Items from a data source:
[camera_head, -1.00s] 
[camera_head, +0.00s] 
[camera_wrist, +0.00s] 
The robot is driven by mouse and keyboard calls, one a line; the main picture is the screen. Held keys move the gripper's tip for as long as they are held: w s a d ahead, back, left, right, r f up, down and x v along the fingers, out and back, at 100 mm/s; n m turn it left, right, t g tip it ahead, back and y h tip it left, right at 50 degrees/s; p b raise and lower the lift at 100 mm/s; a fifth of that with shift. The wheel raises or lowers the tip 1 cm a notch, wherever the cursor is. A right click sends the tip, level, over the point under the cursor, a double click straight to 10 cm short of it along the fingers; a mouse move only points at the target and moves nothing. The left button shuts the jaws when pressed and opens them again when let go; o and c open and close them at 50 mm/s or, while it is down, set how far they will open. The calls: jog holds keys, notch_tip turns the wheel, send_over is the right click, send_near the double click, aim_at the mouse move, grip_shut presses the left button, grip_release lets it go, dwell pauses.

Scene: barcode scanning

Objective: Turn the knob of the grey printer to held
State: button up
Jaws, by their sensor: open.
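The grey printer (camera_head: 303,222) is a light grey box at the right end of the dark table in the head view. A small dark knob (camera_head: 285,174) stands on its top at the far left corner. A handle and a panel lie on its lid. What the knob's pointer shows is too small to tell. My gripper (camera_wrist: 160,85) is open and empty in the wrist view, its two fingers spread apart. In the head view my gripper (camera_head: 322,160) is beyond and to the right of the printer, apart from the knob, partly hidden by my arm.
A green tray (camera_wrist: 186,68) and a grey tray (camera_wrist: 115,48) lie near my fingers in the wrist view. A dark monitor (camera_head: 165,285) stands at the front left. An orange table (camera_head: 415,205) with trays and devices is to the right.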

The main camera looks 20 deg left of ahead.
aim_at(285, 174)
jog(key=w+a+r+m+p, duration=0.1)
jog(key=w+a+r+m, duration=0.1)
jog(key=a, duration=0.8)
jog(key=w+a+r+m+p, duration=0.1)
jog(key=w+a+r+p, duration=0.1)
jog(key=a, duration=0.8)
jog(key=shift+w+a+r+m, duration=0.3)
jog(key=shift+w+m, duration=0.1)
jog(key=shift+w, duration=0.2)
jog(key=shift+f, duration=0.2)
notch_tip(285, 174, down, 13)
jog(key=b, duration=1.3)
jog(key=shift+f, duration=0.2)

...

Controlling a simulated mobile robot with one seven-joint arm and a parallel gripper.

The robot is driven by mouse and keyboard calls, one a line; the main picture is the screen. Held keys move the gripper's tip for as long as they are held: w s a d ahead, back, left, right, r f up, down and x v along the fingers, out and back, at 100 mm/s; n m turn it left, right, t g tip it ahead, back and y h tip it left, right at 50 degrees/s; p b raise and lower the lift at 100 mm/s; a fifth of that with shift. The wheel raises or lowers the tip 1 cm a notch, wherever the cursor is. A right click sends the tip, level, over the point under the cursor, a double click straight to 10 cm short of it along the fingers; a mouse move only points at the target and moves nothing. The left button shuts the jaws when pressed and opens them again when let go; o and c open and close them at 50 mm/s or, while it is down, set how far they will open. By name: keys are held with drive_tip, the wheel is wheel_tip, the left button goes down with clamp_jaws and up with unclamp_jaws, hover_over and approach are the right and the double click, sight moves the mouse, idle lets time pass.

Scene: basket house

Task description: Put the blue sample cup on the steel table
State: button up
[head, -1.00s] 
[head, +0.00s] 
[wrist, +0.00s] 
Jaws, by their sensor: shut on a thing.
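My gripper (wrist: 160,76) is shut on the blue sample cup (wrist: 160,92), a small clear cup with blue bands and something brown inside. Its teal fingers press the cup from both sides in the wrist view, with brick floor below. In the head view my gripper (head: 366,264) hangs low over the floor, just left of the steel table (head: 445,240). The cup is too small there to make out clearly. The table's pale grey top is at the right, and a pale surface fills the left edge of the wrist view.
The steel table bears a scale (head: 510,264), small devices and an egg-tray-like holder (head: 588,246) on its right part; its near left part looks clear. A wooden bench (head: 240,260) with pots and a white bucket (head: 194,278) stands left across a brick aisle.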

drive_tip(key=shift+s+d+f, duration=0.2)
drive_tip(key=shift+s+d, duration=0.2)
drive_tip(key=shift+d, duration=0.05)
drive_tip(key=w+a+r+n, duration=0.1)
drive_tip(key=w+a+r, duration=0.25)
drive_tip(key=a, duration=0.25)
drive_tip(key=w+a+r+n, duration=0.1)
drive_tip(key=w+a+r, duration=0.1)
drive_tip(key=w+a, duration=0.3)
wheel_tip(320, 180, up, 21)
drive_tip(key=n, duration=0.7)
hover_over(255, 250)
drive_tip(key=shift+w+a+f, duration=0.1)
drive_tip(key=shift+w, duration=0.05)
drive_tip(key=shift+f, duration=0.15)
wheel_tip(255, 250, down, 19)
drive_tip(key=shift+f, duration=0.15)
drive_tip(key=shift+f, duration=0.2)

--

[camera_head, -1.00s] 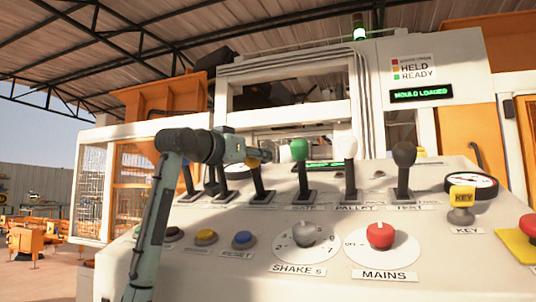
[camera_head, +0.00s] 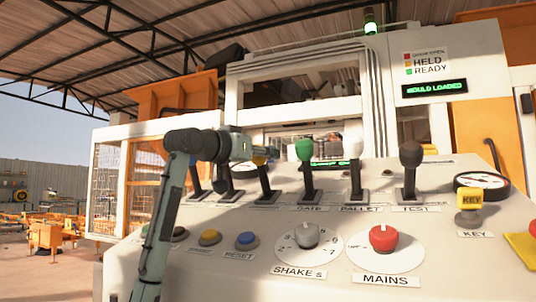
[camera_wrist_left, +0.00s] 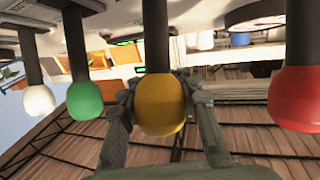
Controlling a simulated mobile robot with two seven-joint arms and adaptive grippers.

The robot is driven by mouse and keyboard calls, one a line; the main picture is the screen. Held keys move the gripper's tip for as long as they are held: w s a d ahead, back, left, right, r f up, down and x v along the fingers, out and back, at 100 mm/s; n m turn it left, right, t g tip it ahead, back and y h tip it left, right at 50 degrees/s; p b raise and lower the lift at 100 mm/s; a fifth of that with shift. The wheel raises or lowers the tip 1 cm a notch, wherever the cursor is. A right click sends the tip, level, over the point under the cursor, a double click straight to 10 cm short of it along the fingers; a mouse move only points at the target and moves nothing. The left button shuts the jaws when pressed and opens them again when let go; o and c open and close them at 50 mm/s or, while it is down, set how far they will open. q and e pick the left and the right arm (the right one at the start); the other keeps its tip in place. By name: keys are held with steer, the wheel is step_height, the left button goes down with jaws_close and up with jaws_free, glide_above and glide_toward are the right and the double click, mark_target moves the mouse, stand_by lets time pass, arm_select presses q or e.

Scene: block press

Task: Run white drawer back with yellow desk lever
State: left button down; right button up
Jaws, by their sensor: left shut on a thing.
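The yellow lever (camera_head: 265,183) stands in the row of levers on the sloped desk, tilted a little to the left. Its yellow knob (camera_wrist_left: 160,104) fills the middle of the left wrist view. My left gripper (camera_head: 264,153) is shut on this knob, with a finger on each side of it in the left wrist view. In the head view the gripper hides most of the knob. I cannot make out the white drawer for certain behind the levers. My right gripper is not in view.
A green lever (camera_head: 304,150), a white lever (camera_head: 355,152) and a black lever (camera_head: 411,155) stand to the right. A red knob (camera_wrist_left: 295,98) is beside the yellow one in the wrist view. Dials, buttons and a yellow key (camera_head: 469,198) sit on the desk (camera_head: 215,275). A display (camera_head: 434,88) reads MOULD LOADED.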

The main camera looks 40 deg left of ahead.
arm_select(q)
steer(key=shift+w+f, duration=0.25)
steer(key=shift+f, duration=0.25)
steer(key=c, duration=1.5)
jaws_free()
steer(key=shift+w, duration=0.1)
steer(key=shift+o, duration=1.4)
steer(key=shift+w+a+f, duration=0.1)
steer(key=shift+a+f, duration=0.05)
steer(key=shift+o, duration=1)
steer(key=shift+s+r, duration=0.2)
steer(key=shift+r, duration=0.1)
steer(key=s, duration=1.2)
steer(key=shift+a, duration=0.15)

(EXERCISE):
Look through the entries above and quote exactly the lines from the line with "Scene: block press" to the line with "State: left button down; right button up", counting both of those lines.

(RESULT):
Scene: block press

Task: Run white drawer back with yellow desk lever
State: left button down; right button up

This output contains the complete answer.